Prompt
Repeat every line, exactly, from the very first through the one where "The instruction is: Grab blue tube" appears. Add nothing else.

Working data
--- Start ---

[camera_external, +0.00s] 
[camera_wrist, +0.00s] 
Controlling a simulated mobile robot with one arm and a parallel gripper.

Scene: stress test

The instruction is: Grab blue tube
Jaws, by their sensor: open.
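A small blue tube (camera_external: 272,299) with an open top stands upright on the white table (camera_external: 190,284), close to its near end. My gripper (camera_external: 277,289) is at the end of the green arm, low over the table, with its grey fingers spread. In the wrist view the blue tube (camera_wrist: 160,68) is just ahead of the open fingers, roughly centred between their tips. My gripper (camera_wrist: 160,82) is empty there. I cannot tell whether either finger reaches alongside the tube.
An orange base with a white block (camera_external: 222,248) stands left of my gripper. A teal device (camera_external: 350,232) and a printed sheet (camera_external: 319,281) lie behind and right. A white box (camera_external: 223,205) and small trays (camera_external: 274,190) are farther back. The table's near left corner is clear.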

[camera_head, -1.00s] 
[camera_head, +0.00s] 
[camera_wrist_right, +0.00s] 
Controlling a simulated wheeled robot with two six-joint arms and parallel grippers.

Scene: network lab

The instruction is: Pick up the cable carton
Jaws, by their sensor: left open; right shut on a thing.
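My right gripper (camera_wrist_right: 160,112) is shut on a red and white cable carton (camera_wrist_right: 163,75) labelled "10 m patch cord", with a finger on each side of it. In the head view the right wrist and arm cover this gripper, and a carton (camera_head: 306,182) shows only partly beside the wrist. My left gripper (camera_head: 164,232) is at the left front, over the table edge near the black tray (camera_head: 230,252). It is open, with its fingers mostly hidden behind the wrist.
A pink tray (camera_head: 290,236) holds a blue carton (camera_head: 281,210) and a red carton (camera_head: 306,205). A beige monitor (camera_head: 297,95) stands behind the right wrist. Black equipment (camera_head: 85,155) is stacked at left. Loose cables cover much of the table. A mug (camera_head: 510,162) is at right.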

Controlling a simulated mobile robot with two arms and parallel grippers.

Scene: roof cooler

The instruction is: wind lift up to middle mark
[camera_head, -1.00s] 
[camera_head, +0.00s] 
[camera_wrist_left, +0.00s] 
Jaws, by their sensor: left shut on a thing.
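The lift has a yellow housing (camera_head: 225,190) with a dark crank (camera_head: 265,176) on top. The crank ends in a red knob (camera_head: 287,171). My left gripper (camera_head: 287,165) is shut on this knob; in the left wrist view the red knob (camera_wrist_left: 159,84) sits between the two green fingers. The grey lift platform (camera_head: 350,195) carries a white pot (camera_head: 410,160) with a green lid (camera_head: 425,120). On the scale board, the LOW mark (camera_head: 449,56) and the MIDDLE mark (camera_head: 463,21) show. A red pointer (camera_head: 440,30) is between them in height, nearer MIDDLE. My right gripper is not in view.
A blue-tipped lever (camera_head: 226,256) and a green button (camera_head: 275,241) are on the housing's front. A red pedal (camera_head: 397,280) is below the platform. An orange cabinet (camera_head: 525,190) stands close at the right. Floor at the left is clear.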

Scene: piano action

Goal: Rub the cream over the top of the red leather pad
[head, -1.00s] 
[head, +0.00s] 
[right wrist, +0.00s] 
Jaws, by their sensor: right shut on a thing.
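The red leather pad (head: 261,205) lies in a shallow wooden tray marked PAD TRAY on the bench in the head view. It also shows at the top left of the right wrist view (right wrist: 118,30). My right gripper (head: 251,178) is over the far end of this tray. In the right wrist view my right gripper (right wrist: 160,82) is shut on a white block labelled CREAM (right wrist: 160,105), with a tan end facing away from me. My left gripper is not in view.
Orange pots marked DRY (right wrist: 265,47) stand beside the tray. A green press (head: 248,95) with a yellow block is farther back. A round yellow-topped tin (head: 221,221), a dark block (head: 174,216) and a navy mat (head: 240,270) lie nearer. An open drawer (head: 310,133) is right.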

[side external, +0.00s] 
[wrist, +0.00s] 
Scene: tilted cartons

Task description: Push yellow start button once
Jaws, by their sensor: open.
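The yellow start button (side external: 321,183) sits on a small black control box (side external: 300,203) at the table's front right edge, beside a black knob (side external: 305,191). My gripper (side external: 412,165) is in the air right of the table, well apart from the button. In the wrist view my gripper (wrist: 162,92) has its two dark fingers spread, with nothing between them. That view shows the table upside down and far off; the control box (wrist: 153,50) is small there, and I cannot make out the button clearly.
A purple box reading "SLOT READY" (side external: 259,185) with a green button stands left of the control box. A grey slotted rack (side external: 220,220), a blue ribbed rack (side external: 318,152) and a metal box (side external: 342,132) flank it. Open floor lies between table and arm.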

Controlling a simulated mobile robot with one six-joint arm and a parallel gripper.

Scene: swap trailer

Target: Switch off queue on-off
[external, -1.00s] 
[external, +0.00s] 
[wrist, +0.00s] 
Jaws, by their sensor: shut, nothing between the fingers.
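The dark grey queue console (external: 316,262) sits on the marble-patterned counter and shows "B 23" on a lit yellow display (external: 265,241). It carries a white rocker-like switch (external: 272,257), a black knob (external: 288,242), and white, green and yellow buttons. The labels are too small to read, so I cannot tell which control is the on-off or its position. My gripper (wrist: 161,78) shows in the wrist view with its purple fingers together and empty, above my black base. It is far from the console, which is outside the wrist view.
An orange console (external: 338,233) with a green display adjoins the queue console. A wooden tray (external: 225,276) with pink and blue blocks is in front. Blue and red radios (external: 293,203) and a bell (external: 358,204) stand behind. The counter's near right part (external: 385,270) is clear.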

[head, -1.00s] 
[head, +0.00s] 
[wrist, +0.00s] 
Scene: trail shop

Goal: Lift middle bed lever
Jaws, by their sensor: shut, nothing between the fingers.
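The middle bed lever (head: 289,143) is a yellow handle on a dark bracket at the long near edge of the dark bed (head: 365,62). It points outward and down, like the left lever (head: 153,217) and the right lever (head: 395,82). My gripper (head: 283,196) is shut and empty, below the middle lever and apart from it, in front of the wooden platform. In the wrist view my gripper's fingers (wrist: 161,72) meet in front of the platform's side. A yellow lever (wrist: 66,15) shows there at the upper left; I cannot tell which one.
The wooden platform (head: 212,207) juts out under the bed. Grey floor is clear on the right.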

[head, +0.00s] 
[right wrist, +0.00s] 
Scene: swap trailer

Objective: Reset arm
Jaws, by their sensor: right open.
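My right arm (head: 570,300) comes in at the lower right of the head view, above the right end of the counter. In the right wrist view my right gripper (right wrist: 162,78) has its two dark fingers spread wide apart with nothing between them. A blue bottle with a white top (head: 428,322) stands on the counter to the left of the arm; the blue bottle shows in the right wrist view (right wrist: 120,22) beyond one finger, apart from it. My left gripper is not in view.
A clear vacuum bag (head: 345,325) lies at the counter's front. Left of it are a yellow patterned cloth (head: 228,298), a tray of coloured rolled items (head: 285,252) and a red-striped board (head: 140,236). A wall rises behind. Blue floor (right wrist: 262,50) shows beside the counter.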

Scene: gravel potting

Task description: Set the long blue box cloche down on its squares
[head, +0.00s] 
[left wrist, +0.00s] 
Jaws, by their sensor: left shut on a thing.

--- End ---

Written solution
[camera_external, +0.00s] 
[camera_wrist, +0.00s] 
Controlling a simulated mobile robot with one arm and a parallel gripper.

Scene: stress test

The instruction is: Grab blue tube

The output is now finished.